Entries from a robot dataset:
---------------
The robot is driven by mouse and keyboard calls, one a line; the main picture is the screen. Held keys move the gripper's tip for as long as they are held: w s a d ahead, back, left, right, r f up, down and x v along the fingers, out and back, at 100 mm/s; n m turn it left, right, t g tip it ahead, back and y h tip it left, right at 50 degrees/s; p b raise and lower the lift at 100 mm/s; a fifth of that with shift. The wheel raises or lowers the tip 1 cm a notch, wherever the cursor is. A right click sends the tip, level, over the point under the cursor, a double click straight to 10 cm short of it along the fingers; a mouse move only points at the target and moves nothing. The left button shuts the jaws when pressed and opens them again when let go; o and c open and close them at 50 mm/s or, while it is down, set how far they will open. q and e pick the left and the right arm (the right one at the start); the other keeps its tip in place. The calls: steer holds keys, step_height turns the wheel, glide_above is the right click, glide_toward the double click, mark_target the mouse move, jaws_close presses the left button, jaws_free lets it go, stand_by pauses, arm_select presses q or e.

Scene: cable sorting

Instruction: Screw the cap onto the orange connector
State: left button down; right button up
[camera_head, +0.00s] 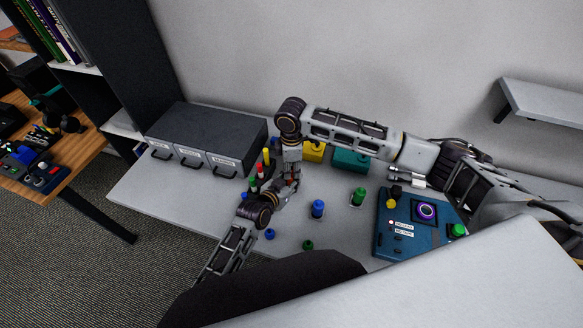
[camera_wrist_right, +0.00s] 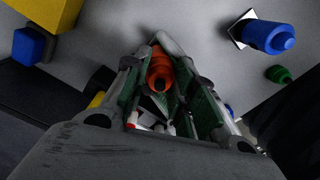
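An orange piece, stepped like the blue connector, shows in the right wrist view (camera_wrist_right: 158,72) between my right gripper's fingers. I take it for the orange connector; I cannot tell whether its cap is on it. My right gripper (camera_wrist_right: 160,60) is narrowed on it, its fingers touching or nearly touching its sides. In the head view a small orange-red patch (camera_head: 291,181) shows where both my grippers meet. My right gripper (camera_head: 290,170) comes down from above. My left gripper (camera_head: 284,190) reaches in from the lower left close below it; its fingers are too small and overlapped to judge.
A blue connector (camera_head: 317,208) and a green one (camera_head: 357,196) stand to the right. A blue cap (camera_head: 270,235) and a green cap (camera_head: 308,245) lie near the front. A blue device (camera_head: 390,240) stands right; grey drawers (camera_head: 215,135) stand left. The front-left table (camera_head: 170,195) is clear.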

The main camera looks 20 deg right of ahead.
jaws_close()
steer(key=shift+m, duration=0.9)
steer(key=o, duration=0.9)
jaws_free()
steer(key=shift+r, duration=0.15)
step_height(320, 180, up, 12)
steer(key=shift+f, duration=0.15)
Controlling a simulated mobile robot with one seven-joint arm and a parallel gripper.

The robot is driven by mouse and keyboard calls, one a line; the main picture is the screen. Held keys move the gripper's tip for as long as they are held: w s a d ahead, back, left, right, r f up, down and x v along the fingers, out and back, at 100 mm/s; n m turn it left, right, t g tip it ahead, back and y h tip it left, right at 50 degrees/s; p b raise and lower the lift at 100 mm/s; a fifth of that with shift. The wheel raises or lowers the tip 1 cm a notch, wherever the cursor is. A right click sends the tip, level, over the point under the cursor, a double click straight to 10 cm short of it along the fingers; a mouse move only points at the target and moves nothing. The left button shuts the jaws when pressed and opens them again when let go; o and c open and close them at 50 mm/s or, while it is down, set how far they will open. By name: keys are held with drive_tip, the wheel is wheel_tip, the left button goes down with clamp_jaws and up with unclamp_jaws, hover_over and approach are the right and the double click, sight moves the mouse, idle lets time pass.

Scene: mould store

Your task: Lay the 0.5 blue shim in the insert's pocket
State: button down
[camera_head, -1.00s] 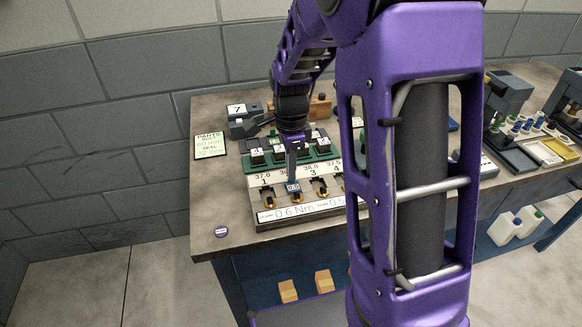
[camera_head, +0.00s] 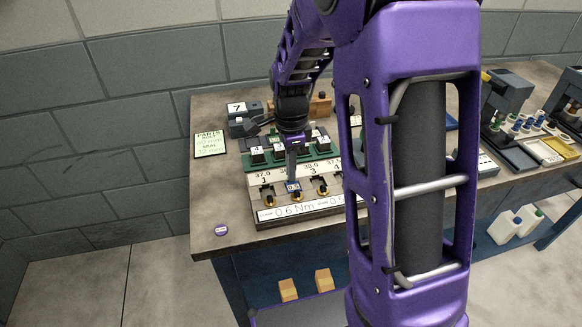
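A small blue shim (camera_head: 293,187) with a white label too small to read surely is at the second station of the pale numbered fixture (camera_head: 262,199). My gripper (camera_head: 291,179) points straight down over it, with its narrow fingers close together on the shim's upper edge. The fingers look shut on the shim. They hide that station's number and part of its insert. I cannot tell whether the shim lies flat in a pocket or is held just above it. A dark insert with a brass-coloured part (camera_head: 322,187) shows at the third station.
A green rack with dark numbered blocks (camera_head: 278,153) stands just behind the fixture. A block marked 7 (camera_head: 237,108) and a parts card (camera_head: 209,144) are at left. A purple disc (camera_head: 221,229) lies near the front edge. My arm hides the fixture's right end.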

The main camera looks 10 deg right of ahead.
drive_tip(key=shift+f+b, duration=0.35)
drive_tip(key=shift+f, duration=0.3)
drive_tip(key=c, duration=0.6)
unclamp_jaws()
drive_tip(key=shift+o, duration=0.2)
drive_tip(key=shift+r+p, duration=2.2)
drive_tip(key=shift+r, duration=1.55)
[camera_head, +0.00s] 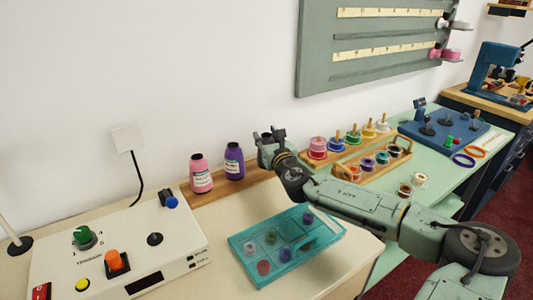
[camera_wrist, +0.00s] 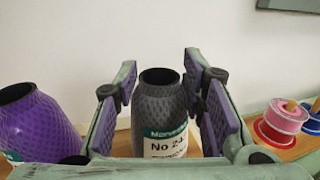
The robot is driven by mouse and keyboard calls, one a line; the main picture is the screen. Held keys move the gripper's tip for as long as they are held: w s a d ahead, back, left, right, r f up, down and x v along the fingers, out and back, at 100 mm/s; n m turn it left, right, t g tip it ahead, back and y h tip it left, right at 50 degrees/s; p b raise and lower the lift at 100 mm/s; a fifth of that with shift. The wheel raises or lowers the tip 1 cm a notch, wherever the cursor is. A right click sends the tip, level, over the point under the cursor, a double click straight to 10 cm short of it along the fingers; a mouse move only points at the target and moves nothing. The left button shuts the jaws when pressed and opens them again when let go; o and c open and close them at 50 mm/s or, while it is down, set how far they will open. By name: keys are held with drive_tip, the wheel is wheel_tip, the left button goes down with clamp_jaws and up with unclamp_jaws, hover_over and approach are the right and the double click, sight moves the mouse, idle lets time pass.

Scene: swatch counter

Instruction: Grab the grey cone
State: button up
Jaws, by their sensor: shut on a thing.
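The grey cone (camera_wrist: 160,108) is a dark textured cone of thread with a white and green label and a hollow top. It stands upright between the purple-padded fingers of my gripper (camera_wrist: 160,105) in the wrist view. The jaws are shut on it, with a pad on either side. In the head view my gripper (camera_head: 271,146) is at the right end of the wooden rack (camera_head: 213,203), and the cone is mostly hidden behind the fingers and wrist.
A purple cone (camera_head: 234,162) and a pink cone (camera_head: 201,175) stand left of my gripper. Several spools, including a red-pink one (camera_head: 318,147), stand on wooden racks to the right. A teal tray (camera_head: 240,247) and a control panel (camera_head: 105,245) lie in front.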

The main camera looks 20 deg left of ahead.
---------------
Written request
In the records above, how many lines contain the word "State"? Give the number alone.

Exercise output
3